John Waters : En effet ! J’ouvre le livre de recettes de Weight Watcher et je cuisine tout. Je mange de façon très académique du Lundi au Vendredi et de manière très décadente le samedi et le dimanche.

Est-ce que vous avez préparé un bon petit plat pour la fête de Thanksgiving cette année ?

Absolument pas. Je ne cuisine jamais pour Thanksgiving. Je vais chez ma soeur en Virginie. Par contre, c’est toujours moi qui prépare le repas de Noël – dans ma famille, Thanksgiving ou Noël, c’est la même chose.

Ah, et qu’est-ce que vous préparez pour Noël, du coup ?
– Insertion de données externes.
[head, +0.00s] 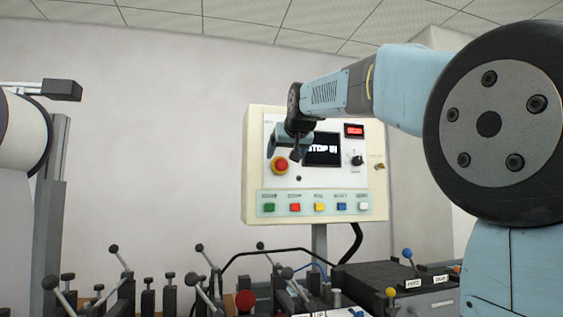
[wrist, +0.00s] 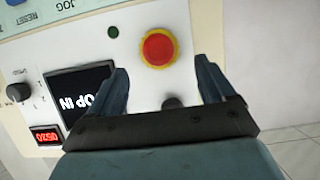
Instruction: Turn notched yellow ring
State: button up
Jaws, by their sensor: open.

De la dinde. Et je prépare toujours de la choucroute, de la purée de pommes de terre, des légumes et de la sauce de cranberries pour aller avec. Il y aussi de la farce, ce genre de classiques. Je ne suis pas du genre à servir un tartare de dinde.

Je voulais aussi vous parler des aliments que vous détestez…

[ll s’emporte] Mais j’aime absolument tout ! Je n’ai aucun problème avec aucun aliment. D’ailleurs, je déteste quand quelqu’un annonce à table : « Oh, je ne peux pas manger du gluten parce que j’ai ceci ou cela. » Et bien, ne viens pas alors ! Ce n’est pas une histoire de goût ça, c’est un trouble du comportement alimentaire.

Vous avez quand même écrit en 1985 que les choux de Bruxelles étaient, je cite : « Des boulettes du diable qui, après avoir passé leur existence sous l’assaut des fientes d’oiseaux et d’autres créatures suspectes, finissent inévitablement toutes molles et flétries. »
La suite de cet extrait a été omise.